#### What to produce
Identify each line below containing the string "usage" and copy it.

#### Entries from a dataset

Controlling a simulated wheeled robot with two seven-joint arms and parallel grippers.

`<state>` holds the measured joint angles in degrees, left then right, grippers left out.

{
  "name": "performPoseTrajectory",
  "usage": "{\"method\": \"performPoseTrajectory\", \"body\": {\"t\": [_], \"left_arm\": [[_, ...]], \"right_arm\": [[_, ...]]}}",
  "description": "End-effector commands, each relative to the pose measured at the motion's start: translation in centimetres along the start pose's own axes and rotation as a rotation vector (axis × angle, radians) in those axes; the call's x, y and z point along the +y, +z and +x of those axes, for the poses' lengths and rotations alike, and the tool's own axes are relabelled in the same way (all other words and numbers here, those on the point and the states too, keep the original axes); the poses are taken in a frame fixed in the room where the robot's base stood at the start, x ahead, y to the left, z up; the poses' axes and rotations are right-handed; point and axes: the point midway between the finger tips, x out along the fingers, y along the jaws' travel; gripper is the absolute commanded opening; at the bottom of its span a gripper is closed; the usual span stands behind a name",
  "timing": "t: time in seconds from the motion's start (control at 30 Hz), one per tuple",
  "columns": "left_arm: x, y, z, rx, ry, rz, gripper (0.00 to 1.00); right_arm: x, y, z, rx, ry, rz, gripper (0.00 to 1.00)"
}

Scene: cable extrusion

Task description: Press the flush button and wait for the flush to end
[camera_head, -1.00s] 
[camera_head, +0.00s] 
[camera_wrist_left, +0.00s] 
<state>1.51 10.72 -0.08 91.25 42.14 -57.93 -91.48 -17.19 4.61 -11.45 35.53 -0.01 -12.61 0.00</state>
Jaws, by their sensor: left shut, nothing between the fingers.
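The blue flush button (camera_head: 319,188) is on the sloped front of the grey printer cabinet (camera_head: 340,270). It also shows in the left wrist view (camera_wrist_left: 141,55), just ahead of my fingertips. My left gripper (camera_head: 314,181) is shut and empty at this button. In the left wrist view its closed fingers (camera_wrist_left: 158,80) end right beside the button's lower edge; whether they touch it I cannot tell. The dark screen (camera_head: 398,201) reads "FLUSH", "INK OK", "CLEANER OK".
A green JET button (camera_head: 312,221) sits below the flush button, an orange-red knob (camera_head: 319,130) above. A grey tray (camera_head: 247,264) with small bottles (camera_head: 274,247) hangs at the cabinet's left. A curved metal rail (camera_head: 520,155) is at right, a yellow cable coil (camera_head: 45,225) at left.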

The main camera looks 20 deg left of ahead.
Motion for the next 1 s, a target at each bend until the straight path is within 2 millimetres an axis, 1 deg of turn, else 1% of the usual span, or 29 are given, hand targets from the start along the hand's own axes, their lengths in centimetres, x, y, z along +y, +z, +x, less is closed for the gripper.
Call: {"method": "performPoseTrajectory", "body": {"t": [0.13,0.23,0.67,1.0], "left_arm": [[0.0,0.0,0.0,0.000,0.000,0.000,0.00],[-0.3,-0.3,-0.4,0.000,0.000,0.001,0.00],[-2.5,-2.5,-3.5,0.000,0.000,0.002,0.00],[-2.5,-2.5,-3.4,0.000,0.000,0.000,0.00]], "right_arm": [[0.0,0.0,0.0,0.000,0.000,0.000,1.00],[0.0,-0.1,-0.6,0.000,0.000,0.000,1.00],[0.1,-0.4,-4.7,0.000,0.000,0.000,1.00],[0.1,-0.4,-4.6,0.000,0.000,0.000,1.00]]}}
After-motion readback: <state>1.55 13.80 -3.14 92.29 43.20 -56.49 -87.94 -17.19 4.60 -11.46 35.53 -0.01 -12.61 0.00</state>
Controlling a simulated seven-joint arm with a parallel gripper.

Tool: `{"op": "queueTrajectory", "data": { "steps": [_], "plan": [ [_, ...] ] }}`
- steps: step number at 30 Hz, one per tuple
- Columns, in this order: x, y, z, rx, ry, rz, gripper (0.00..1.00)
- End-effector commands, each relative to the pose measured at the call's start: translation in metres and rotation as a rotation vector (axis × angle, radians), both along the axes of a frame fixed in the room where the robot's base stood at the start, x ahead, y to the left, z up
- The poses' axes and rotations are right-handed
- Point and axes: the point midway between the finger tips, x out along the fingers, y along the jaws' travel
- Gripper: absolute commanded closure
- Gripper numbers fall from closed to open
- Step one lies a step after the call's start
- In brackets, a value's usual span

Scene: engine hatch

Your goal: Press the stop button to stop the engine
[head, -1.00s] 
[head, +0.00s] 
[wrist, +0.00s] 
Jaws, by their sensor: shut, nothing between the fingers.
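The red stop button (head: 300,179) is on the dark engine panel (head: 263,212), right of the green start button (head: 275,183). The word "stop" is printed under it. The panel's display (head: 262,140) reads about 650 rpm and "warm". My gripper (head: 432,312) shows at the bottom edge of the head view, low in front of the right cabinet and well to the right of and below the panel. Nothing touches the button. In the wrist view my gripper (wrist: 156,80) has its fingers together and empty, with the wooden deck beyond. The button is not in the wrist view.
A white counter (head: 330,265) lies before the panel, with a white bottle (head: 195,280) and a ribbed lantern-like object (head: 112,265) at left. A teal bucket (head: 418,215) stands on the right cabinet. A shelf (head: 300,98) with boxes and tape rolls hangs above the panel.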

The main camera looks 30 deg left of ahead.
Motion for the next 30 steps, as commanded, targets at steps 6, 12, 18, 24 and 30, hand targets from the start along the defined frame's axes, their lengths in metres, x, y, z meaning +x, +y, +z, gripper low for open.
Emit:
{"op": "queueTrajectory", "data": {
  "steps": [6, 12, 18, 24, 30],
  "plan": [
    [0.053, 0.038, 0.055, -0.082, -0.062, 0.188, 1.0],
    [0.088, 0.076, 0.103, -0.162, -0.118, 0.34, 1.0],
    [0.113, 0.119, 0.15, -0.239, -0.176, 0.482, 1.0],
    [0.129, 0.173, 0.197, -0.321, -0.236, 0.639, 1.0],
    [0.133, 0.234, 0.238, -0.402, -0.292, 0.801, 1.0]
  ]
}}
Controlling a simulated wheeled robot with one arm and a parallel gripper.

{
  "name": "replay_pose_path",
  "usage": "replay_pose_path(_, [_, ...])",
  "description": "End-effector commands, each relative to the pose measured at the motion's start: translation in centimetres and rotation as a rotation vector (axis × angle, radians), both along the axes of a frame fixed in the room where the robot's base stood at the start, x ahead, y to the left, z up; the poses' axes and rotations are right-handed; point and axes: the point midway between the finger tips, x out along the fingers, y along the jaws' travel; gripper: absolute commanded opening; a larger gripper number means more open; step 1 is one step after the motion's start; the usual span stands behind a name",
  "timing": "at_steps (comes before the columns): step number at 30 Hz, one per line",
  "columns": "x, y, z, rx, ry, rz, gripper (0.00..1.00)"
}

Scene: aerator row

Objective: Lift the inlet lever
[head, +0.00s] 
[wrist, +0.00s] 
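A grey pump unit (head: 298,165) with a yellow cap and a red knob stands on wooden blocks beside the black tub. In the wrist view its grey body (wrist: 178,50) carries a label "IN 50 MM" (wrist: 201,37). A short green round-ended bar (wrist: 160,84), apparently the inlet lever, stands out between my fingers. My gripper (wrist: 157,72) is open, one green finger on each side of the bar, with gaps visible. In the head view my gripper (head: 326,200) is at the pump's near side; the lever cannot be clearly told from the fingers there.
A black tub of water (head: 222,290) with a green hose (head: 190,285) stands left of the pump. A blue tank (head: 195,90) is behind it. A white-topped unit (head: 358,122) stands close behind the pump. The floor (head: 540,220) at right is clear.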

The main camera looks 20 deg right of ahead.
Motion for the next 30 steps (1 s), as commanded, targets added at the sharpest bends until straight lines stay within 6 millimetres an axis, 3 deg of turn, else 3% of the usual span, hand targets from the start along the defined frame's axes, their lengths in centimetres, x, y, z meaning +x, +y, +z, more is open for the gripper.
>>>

#### The solution
  "usage": "{\"method\": \"performPoseTrajectory\", \"body\": {\"t\": [_], \"left_arm\": [[_, ...]], \"right_arm\": [[_, ...]]}}",
  "usage": "replay_pose_path(_, [_, ...])",

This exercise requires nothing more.